== Set task ==
Repeat the listing exactly as given, omitting every image.

== Data ==
## Start
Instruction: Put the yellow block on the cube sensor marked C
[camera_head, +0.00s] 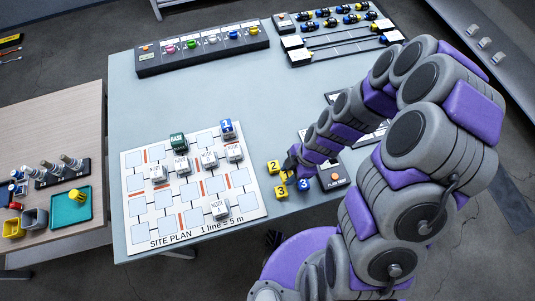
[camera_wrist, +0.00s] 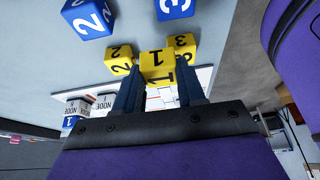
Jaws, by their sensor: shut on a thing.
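My gripper (camera_wrist: 160,92) is shut on a yellow block marked 1 (camera_wrist: 157,66) in the wrist view. In the head view my gripper (camera_head: 290,168) is at the right of the site plan, beside the other number blocks, and mostly hides the held block. White cube sensors stand on the site plan (camera_head: 142,237): one near the front (camera_head: 220,210), and others farther back, including one at the left (camera_head: 158,174) and one at the right (camera_head: 234,154). Their letters are too small to read, so I cannot tell which is C. The held block is apart from them.
Yellow blocks 2 (camera_head: 273,166) and 3 (camera_head: 281,191) and a blue 3 block (camera_head: 303,184) stand close by my gripper. A green BASE block (camera_head: 179,142) and a blue 1 block (camera_head: 227,127) stand at the plan's back. The table behind the plan (camera_head: 200,100) is clear.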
## End
== Output of the task ==
Instruction: Put the yellow block on the cube sensor marked C
[camera_head, +0.00s] 
[camera_wrist, +0.00s] 
Jaws, by their sensor: shut on a thing.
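My gripper (camera_wrist: 160,92) is shut on a yellow block marked 1 (camera_wrist: 157,66) in the wrist view. In the head view my gripper (camera_head: 290,168) is at the right of the site plan, beside the other number blocks, and mostly hides the held block. White cube sensors stand on the site plan (camera_head: 142,237): one near the front (camera_head: 220,210), and others farther back, including one at the left (camera_head: 158,174) and one at the right (camera_head: 234,154). Their letters are too small to read, so I cannot tell which is C. The held block is apart from them.
Yellow blocks 2 (camera_head: 273,166) and 3 (camera_head: 281,191) and a blue 3 block (camera_head: 303,184) stand close by my gripper. A green BASE block (camera_head: 179,142) and a blue 1 block (camera_head: 227,127) stand at the plan's back. The table behind the plan (camera_head: 200,100) is clear.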

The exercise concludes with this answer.